In this Holy week I’ve been pondering the events of Jesus’ last two days, and remembering.
I remember how He celebrated Passover with His disciples that Thursday evening. How He ate and drank with them. How He gave thanks–the hardest eucharisteo. And then how He washed their feet.
I remember how they wondered–how they were confused and didn’t understand.
Why would He do such a thing?
Why would HE wash their feet?
Why would a King do that?
Jesus modeled a servant’s heart, and He began to explain His desire for them to serve too.
He predicted His own betrayal and told them what was about to happen—that His betrayal and death were near.
Still, they had no comprehension of what was in store.
I remember how they left the upper room and how they probably walked in the cool of that spring evening, down the hill of the Kidron Valley and through the vineyards.
I imagine Him pausing by the vines that were full of spring grapes and I can almost hear how he called them over.
I imagine Him leaning in close, just as you would talk to your closest companion before you died, how you would tell them the most important things–whatever you longed for them to always remember.
And in the cool of that Thursday evening He said to them,
I am the vine, you are the branches; he who abides in Me and I in him, he bears much fruit, for apart from Me you can do nothing. If you abide in Me, and My words abide in you, ask whatever you wish, and it will be done for you. My Father is glorified by this, that you bear much fruit, and so prove to be My disciples. Just as the Father has loved Me, I have also loved you; abide in My love. If you keep My commandments, you will abide in My love; just as I have kept My Father’s commandments and abide in His love. These things I have spoken to you so that My joy may be in you, and that your joy may be made full. This is My commandment, that you love one another, just as I have loved you. Greater love has no one than this, that one lay down his life for his friends. You are My friends if you do what I command you. This I command you, that you love one another. John 15:5,7-14,17 (NASB)
They were to abide in His love.
And I’m sure they wondered,
How do we abide?
And Jesus went on to explain that the abiding comes in the keeping of His commandments.
And what was His commandment?
To love. They were to love as He had loved.
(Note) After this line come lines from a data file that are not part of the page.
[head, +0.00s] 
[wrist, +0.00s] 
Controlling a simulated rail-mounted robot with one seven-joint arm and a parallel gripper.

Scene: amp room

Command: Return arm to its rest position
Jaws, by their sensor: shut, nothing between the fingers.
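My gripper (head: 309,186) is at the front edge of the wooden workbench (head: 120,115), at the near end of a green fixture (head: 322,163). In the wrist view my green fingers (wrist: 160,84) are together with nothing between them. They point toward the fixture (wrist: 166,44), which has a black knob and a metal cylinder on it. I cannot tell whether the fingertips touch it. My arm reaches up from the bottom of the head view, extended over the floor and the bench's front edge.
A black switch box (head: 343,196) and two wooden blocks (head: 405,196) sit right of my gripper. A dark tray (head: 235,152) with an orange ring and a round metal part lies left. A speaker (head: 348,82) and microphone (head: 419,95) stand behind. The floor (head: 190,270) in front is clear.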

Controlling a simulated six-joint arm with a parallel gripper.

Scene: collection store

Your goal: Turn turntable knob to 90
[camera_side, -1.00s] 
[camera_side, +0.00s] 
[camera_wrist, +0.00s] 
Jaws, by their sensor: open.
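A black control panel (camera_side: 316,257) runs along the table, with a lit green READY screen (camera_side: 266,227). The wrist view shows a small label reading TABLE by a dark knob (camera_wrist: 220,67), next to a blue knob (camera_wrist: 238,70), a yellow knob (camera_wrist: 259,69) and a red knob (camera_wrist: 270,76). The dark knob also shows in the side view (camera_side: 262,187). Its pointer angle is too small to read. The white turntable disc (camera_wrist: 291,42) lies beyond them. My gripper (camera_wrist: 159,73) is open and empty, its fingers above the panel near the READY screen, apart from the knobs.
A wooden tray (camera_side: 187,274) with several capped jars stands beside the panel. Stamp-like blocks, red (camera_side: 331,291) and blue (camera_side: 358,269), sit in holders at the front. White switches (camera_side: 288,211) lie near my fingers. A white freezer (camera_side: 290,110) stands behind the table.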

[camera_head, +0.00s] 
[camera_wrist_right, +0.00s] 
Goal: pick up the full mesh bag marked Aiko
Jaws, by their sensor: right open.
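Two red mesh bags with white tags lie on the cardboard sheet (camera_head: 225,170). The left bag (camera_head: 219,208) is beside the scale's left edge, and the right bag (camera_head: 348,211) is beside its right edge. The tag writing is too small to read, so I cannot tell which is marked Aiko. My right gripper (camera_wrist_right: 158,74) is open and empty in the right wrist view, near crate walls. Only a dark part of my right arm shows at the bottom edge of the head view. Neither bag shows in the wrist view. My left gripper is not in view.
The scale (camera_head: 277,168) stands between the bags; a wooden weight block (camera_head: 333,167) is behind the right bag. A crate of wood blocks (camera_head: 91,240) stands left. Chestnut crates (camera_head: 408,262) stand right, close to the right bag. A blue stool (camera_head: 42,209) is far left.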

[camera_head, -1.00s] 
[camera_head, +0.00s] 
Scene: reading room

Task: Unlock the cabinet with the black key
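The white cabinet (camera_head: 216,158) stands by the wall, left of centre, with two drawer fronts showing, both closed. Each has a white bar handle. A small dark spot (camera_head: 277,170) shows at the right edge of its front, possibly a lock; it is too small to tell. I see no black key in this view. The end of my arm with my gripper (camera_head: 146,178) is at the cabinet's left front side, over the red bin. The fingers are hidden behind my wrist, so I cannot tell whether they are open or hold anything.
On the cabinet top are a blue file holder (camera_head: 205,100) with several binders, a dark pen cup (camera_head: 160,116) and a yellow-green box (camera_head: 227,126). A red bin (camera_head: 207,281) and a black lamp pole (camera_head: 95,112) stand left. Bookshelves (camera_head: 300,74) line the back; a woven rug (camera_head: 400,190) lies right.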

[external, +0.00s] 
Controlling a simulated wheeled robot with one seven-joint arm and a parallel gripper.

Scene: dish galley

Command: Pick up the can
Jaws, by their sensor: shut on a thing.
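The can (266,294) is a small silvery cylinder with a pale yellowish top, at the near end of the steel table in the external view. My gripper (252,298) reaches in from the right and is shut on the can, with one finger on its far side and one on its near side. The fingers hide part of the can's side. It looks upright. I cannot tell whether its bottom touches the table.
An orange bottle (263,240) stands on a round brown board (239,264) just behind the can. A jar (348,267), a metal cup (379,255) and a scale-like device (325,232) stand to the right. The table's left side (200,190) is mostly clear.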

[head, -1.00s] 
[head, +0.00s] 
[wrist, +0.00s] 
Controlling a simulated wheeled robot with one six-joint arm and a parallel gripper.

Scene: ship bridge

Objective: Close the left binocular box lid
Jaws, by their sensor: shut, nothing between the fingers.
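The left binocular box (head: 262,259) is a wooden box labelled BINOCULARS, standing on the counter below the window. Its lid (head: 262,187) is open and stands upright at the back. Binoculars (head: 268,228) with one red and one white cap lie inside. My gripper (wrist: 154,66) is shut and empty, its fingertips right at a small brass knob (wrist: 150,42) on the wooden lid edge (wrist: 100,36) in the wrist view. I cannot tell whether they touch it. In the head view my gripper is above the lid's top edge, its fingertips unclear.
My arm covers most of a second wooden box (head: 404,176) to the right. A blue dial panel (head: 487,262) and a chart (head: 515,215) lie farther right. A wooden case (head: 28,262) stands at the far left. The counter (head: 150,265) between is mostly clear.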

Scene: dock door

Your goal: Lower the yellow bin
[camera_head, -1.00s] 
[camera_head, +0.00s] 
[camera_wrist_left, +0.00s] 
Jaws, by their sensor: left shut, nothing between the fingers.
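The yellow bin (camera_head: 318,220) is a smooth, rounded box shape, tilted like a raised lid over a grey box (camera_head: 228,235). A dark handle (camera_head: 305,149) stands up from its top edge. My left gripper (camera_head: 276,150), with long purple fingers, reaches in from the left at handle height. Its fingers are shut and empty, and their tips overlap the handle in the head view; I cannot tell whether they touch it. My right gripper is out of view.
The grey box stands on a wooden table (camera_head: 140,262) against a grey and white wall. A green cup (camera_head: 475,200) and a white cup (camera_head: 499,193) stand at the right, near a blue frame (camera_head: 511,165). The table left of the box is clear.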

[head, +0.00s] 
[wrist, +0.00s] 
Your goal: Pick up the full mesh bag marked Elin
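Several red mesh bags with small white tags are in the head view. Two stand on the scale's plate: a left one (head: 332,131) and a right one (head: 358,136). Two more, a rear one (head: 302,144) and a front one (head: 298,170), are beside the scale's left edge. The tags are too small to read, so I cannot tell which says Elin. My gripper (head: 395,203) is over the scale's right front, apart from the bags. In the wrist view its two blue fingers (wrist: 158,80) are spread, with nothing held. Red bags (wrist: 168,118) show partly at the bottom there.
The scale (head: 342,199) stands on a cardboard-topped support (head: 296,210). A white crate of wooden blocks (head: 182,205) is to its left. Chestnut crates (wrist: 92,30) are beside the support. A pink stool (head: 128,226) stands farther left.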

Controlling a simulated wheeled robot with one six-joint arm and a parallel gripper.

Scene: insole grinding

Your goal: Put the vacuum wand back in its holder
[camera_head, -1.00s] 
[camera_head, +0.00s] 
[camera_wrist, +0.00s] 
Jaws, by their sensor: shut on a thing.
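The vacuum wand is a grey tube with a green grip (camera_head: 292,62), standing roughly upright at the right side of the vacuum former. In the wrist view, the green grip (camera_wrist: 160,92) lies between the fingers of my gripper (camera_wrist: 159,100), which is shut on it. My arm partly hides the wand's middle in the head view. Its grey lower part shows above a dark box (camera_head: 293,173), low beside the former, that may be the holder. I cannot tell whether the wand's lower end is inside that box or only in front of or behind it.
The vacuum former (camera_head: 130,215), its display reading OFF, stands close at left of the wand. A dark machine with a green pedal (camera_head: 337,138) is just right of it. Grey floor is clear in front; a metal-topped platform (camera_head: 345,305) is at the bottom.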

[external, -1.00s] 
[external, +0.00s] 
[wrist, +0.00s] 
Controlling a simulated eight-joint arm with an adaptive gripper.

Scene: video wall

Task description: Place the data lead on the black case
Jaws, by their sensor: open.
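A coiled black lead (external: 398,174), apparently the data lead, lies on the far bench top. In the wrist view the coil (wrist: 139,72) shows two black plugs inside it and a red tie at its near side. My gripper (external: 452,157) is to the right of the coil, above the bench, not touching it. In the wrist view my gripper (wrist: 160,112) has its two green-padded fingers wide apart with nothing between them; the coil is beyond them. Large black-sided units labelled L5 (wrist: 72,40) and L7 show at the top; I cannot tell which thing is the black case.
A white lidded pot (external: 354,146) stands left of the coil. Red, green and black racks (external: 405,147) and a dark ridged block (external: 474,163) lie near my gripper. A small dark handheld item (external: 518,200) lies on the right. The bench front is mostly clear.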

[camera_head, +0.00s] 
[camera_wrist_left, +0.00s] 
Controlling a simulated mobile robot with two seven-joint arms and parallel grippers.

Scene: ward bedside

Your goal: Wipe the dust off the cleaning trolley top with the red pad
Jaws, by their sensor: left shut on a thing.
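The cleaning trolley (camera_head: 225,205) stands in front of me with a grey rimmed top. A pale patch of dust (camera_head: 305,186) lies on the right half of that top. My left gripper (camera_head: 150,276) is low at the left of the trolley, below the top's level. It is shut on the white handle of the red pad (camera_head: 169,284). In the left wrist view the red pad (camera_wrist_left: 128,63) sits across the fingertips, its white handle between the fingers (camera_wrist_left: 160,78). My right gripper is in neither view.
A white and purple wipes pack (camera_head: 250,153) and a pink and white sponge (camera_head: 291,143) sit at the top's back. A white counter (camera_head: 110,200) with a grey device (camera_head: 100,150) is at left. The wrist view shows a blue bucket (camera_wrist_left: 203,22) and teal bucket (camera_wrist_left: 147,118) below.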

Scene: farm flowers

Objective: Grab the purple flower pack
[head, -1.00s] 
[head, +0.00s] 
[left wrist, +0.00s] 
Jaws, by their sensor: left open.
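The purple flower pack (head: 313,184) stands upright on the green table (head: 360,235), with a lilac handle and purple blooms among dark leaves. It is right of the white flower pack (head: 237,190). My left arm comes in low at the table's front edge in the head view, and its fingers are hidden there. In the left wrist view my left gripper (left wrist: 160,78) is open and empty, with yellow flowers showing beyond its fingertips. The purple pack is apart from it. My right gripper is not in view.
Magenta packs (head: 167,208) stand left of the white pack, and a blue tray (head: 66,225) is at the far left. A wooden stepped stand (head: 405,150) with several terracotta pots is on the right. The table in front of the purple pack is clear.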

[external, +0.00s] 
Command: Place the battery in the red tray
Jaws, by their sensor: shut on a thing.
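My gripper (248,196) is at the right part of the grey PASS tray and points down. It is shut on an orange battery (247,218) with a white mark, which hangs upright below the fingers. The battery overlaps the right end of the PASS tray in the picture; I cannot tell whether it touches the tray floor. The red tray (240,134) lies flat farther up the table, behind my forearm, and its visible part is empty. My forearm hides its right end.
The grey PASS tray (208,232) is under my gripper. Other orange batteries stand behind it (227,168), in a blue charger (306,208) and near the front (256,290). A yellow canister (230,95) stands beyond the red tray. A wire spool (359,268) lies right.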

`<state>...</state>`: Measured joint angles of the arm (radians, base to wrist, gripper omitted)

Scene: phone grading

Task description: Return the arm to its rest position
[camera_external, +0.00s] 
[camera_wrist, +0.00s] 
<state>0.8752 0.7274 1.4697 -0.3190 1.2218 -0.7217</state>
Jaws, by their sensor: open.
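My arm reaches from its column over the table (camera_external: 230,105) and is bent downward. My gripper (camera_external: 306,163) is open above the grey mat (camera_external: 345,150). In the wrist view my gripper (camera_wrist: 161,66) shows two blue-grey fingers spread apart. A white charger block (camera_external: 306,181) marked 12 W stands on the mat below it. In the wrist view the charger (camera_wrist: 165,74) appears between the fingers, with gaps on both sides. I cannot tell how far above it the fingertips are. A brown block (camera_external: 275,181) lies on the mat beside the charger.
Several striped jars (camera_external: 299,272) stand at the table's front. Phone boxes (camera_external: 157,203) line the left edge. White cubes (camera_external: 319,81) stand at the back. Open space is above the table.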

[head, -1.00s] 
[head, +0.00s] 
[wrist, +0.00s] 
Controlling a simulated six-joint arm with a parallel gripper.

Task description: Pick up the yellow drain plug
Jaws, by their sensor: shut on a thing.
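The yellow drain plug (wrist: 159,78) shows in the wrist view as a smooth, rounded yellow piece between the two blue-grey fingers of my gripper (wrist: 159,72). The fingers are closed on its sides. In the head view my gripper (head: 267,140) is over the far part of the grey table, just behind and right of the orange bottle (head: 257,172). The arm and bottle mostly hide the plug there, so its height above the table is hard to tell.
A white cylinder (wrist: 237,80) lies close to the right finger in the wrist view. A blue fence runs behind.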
And surely they knew of His love first hand. They spent the past years with Him, experiencing Him. And now He was asking them to love, to obey, to abide.
And it was then, after He asked, they all pledged their allegiance to Him.
Yet again, He predicted the betrayal, but Peter insisted it wouldn’t be so. He denied and dismissed the possibility. “Not me!” he said.
They continued on to the Garden of Gethsemane, with its dirt paths and olive trees. And Jesus prayed there, begging the Father for another way.
Then, the guards seize Him right there in the garden. And after one of those with Jesus chops a soldier’s ear off, Jesus puts it back on and heals that soldier. And He commands them to stop the fighting, to stop resisting.
They still don’t understand the Kingdom Jesus is establishing. They have no comprehension that He is bringing a spiritual Kingdom–a Kingdom that would conquer the sin of Adam and the spiritual death that sin had brought. Jesus is ushering in a new Kingdom–not a physical Kingdom–that will set all humanity free from spiritual death.
They arrest Him and Jesus appears before Annas and Caiaphas, the high priests.
Peter follows, lagging behind, and it isn’t long until Peter denies Jesus three times.
Then, in those early morning hours the rooster crows as Peter is in the midst of denying. Peter remembers Jesus’ words, and hangs his head in shame.
And while they have Him detained, they beat Him and flog Him. They mock Him and taunt Him, blaspheming him. And they crown Him with thorns that press sharp into His head.
Friday morning, Jesus appears before the Sanhedrin Council, then before Pilate, then Herod, and Pilate again. And Pilate offers to release Jesus, as was the custom during the season. But the crowd yells, “Crucify Him!” demanding the release of Barabbas instead.
Barabbas, which means, son of the father.
They release the ‘son of the father’ to the world, so that the Son of the Father could release the world from sin and death.
And so Pilate gives the order and delivers Jesus over to their will.
He carries His own cross down the Via Dolorosa–the way of suffering–with the help of Simon of Cyrene.
And during this Passover season–the very day the lambs are slaughtered–near the very hour the slaughtering traditionally begins,
Jesus is crucified. And the perfect lamb of God dies on Golgotha’s cross.
Jesus dies for the sins of the world.
Our Passover lamb is slain. The perfect spotless lamb, atoning for all time, the sin of all people.
And I’m remembering today…
How He endured.
How the most profound love of all time was manifested in Him.
How He really did come to serve and give His life as a ransom for many.
How His words to His disciples, are His words to me, to us all.
By this all men will know that you are My disciples,
if you have love for one another.
John 13:35 (NASB)
And I am longing to be more, longing for us all to be more, yearning for us to respond to His great love.
Unlike the disciples, may we understand Him.
May we not deny Him, but instead emulate Him.
And may we live our lives in a way that shows we are His, by loving as He loved.
In a practical way, how does loving like Jesus look in your life?
How is it your sacrifice of thanks?
What one thing can you do this week?